## Problem to work on
Begin with the line holding "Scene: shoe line", end with the line holding "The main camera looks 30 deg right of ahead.", and repeat every line in between exactly, without pictures.

Data items
----
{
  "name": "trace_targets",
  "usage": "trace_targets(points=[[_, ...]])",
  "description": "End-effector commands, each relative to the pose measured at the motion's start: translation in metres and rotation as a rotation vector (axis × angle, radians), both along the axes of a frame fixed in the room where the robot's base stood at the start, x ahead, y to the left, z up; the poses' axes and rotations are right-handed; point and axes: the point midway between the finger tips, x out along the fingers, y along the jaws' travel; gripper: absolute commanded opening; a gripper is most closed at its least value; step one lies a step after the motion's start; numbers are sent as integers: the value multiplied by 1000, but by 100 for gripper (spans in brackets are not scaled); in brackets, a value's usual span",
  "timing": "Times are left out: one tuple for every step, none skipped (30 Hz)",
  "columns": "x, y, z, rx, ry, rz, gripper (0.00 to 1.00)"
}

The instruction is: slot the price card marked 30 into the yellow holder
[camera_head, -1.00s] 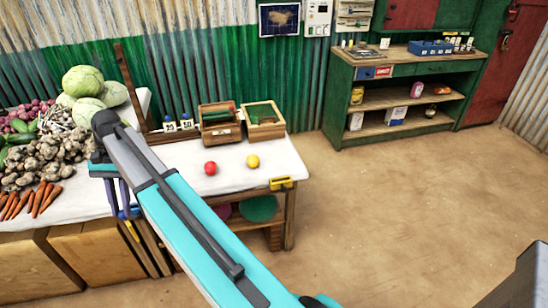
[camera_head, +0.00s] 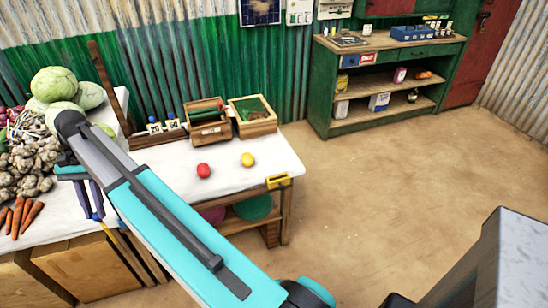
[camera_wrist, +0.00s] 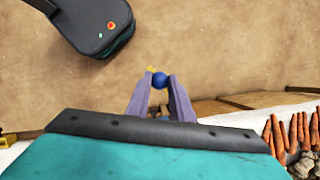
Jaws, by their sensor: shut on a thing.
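My gripper (camera_head: 96,212) hangs in front of the white-topped table's front edge, at the left. It is shut on a blue knob (camera_wrist: 159,80), which shows between the fingertips in the wrist view. The card under the knob is mostly hidden and its number cannot be read. The yellow holder (camera_head: 278,181) is fixed on the table's front edge near its right corner, well to the right of my gripper. Part of it seems to show at the left edge of the wrist view (camera_wrist: 5,142). Two other blue-knobbed cards (camera_head: 162,125) stand at the back of the table.
A red ball (camera_head: 203,171) and a yellow ball (camera_head: 247,160) lie on the white tabletop (camera_head: 225,185). Two wooden boxes (camera_head: 211,132) stand behind them. Vegetables (camera_head: 30,150) cover the left. Open floor (camera_head: 380,190) lies right of the table, before a green shelf unit (camera_head: 318,85).

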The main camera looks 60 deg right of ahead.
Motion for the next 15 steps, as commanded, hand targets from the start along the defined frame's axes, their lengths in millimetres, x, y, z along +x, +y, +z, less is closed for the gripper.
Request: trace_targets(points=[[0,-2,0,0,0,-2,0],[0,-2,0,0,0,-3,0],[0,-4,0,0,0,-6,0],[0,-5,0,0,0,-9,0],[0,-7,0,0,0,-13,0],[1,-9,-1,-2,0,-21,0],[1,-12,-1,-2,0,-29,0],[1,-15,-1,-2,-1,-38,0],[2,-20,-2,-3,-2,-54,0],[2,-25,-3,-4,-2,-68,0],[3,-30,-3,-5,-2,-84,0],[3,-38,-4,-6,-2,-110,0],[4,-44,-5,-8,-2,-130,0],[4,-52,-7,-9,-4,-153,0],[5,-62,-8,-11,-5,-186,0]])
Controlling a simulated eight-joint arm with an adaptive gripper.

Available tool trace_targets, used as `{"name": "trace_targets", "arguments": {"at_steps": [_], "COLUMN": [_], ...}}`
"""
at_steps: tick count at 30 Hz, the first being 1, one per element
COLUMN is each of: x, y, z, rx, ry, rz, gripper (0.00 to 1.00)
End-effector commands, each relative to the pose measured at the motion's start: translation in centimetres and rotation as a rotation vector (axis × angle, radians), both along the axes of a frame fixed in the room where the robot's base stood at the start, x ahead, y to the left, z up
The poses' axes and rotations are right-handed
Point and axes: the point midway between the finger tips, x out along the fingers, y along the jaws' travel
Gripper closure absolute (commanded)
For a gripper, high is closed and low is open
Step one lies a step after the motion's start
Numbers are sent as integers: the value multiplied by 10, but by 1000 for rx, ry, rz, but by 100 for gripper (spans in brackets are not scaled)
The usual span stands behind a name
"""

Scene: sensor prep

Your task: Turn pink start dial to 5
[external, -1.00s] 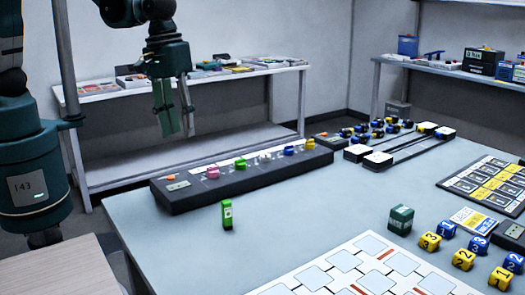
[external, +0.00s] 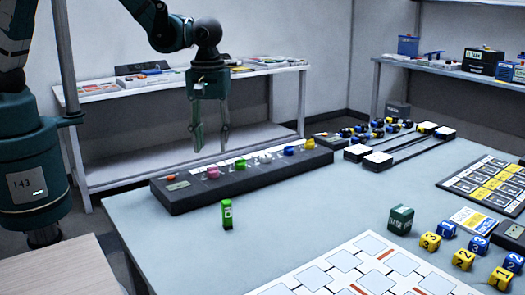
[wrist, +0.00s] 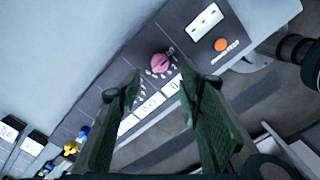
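The pink dial (external: 213,172) sits near the left end of the long dark control panel (external: 192,197). In the wrist view the pink dial (wrist: 160,64) lies ahead of my fingertips, roughly between them, with small markings around it too small to read. My gripper (external: 210,140) is above the panel, pointing down, over the area of the pink dial and apart from it. In the wrist view my gripper (wrist: 160,85) has its two green fingers spread wide with nothing between them.
An orange button (wrist: 221,44) and a white label plate (wrist: 204,22) lie beside the pink dial. Green (external: 240,163), blue (external: 288,150) and yellow (external: 310,144) knobs stand farther along the panel. A green upright block (external: 227,214) stands in front of the panel.

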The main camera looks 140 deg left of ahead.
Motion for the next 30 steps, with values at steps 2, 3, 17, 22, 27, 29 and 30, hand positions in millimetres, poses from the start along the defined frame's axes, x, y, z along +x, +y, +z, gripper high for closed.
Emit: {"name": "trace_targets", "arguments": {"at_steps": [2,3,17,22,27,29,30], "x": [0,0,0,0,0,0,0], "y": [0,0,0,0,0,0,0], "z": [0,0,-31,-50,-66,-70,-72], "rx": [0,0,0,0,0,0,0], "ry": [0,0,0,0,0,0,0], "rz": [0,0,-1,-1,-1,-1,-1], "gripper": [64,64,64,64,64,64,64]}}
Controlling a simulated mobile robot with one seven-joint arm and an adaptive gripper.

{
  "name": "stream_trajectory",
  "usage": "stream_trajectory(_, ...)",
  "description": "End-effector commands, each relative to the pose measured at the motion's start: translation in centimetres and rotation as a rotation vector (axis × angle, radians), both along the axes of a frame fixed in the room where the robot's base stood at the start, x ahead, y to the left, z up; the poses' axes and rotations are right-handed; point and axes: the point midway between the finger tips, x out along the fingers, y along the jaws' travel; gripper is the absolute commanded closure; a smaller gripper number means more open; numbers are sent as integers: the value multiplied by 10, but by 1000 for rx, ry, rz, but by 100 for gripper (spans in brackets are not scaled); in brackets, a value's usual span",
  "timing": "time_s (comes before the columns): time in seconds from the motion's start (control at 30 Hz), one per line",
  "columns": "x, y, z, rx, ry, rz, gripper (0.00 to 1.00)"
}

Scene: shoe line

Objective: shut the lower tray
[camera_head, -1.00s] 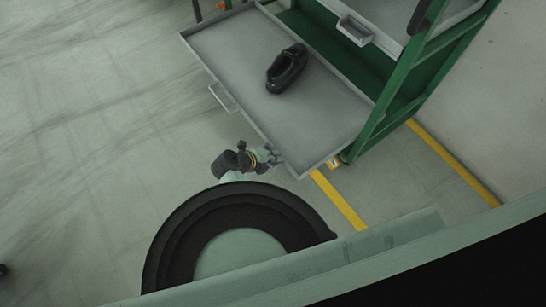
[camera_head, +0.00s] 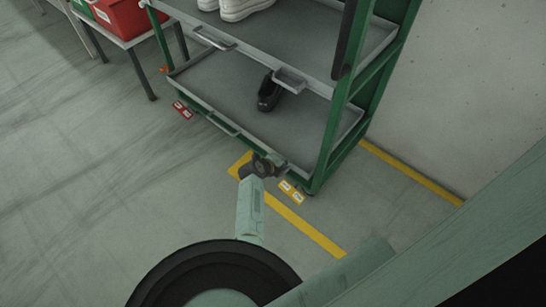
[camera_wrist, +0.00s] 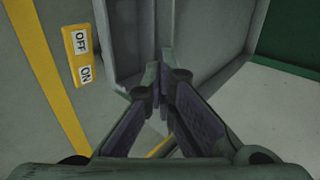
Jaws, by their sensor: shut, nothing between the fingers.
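The lower tray (camera_head: 215,85) is a grey, shallow tray in the green rack, with a black shoe (camera_head: 268,95) on it. Its front edge runs about level with the rack's front posts; I cannot tell whether a small gap is left. Its handle (camera_head: 222,125) is on the front, left of my gripper. My gripper (camera_head: 282,163) is shut and empty at the right end of the tray's front. In the wrist view, the fingertips (camera_wrist: 166,62) are close against the tray's grey wall (camera_wrist: 124,40); contact itself is hard to see.
A table with a red crate (camera_head: 122,15) stands left. Floor in front is clear.

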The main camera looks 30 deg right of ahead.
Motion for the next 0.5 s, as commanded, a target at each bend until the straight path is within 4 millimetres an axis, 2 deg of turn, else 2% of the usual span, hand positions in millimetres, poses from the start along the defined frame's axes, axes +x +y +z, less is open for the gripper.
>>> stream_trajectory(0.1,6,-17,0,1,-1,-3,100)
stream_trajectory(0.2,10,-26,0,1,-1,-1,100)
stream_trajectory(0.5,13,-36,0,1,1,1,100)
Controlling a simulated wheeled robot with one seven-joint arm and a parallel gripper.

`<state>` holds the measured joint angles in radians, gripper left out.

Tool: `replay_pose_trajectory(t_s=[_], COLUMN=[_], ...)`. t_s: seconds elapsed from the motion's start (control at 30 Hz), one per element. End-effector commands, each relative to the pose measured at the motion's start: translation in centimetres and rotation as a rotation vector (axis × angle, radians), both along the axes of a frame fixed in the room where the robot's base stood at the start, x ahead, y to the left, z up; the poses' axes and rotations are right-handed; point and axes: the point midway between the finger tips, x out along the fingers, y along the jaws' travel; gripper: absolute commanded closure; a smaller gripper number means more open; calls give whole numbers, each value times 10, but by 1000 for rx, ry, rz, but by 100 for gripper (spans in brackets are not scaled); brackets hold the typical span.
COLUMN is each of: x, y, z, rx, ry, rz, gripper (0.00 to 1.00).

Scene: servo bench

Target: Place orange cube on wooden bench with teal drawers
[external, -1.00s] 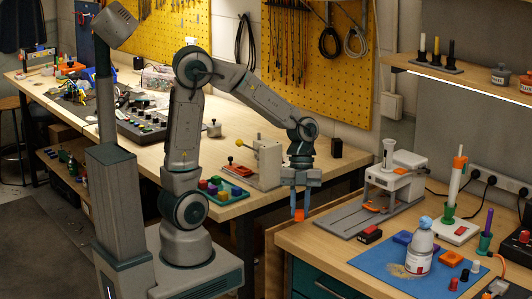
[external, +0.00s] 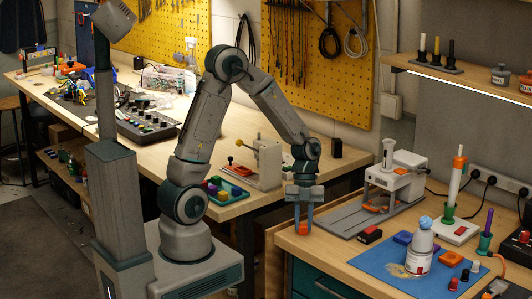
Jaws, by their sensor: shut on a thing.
----
## Answer below
Scene: shoe line

Objective: shut the lower tray
[camera_head, -1.00s] 
[camera_head, +0.00s] 
[camera_wrist, +0.00s] 
Jaws, by their sensor: shut, nothing between the fingers.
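The lower tray (camera_head: 215,85) is a grey, shallow tray in the green rack, with a black shoe (camera_head: 268,95) on it. Its front edge runs about level with the rack's front posts; I cannot tell whether a small gap is left. Its handle (camera_head: 222,125) is on the front, left of my gripper. My gripper (camera_head: 282,163) is shut and empty at the right end of the tray's front. In the wrist view, the fingertips (camera_wrist: 166,62) are close against the tray's grey wall (camera_wrist: 124,40); contact itself is hard to see.
A table with a red crate (camera_head: 122,15) stands left. Floor in front is clear.

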The main camera looks 30 deg right of ahead.

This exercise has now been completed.